## start COLLECTED MATERIAL
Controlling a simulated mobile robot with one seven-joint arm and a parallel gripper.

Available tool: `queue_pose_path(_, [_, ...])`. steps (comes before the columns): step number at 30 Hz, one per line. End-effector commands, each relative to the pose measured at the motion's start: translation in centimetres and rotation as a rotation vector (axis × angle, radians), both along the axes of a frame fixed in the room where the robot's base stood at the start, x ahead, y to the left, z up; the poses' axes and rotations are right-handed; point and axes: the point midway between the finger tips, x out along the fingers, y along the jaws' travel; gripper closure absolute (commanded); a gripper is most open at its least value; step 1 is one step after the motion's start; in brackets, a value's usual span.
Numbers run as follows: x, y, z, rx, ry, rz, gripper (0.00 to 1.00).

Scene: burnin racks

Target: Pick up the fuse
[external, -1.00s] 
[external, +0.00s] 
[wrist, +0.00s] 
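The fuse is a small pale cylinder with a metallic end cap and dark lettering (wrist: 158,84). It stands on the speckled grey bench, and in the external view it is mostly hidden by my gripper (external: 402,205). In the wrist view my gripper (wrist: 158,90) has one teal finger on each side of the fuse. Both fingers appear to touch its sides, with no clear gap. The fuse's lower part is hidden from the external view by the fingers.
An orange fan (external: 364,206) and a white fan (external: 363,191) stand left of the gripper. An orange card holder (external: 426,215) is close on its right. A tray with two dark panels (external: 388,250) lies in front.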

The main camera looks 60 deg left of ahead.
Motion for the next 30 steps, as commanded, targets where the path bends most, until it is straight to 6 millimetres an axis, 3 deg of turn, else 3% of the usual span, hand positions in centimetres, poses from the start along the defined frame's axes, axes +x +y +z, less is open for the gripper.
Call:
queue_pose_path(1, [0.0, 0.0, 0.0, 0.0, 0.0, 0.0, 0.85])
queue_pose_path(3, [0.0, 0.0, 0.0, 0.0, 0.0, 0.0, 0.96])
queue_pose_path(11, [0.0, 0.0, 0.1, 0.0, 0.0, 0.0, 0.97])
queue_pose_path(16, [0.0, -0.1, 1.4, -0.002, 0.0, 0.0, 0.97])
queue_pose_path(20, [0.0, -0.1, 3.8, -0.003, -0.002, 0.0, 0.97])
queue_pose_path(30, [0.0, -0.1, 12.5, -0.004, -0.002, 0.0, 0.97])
## end COLLECTED MATERIAL
> **STATED TASK**
Read the data above and pull out each line that holds the string "ahead".

> **TASK SOLUTION**
Available tool: `queue_pose_path(_, [_, ...])`. steps (comes before the columns): step number at 30 Hz, one per line. End-effector commands, each relative to the pose measured at the motion's start: translation in centimetres and rotation as a rotation vector (axis × angle, radians), both along the axes of a frame fixed in the room where the robot's base stood at the start, x ahead, y to the left, z up; the poses' axes and rotations are right-handed; point and axes: the point midway between the finger tips, x out along the fingers, y along the jaws' travel; gripper closure absolute (commanded); a gripper is most open at its least value; step 1 is one step after the motion's start; in brackets, a value's usual span.
The main camera looks 60 deg left of ahead.

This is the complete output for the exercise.